Trash God? I don't hear people trashing God. I hear a lot about people trying to teach tolerance. I hear a lot about people trying to remind us of our Constitution which is supposed to guarantee a separation of church and state. We read editorials decrying Muslim nations following Sharia, but so many people don't seem to realize that Christians imposing Christian laws are doing the same thing (oh, but *we're* right, aren't we?).
> > Funny how when you forward this message, you will not send it to many
> >on your address list because you're not sure what they believe, or what
> >they WILL think of you for sending it. Funny how we can be more worried
> >about what other people think of us than what God thinks of us.
Yeah, it's really fun having an email try to guilt me into sending it on. But then, so much of the Christian world is built on guilt instead of love.
I've personally met plenty of wonderful people who also happen to be Christian. Many of them are disturbed by what they see happening with today's militant Christians. Remember when Jesus said that we should love our neighbor as we love ourself? He also made it clear that he came to clarify the law, not destroy it. If that's truly the case, then we should take Jesus at his word. He didn't say "love our *Christian* neighbor". He didn't qualify it. Love was the overriding principle.

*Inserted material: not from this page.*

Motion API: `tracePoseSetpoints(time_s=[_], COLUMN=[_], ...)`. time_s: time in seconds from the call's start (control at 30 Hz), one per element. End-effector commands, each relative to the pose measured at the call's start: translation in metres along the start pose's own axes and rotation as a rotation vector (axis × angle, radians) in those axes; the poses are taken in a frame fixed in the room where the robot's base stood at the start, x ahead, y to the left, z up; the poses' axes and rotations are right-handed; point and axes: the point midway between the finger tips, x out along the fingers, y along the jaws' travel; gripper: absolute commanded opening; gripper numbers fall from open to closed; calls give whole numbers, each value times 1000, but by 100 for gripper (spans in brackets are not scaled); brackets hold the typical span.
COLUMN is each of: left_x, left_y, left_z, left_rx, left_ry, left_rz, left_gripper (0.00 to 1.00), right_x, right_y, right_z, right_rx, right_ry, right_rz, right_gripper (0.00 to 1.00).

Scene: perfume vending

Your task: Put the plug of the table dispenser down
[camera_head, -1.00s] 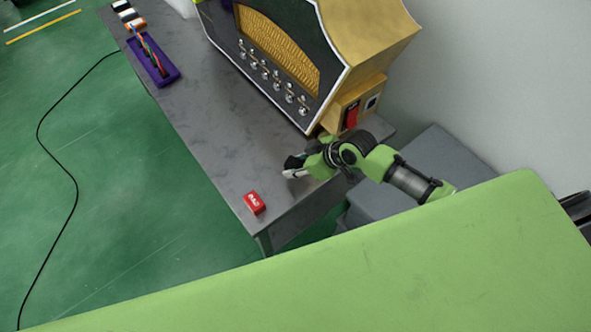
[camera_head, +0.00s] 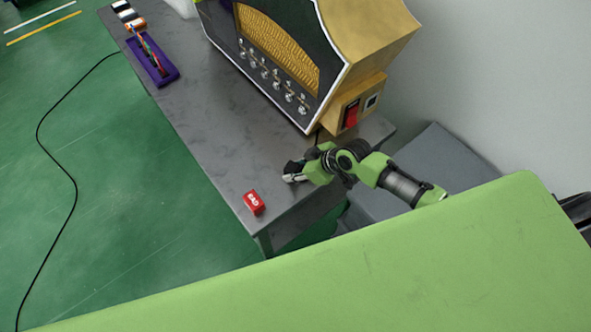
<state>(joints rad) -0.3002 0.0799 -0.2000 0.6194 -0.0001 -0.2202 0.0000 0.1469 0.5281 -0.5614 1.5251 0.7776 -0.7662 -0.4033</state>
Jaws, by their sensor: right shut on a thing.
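The table dispenser (camera_head: 350,45) is a gold and black machine with a row of small taps along its front. It stands on the grey table (camera_head: 205,125). My right gripper (camera_head: 288,175) is low over the table near its right end, in front of the dispenser's side. It is shut on something, most likely the plug, which is small and mostly hidden by the fingers. I cannot tell whether the plug touches the tabletop. A dark cord shows near the dispenser's lower corner. My left gripper is not in view.
A small red box (camera_head: 253,203) lies near the table's front right corner, left of my right gripper. A purple tray (camera_head: 152,62) and several small boxes stand at the table's far left. A grey block (camera_head: 440,155) is behind the table's right end. The table's middle is clear.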

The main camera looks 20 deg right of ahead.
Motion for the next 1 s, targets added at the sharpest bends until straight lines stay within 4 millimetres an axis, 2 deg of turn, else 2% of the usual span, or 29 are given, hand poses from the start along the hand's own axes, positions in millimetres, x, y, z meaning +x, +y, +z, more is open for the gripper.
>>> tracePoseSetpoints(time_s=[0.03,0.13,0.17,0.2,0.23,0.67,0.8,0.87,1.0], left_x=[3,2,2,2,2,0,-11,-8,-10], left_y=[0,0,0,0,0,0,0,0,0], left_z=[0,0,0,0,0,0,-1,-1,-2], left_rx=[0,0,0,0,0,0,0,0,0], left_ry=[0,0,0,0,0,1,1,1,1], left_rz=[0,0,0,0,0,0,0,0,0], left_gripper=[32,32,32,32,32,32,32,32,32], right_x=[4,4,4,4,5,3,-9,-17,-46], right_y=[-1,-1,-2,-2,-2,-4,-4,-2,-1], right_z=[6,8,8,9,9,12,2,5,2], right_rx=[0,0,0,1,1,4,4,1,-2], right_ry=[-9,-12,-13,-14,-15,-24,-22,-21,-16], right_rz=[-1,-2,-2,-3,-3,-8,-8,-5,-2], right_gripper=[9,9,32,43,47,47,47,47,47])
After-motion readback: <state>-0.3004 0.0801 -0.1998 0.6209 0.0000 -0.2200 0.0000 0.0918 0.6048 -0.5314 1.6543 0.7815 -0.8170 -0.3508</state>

For a while, I remember considering the debate about whether or not the Ten Commandments were nailed to the Cross and thus no longer in effect. Then I remembered what Christ said about loving your neighbor as you love yourself and I realized that whether or not the Ten Commandments were still law was practically a moot point. If love is truly your guide, it's pretty darned hard to violate the Ten Commandments, regardless of whether or not they're still meaningful. Thus, much debate in the Christian community on this subject is a waste of time.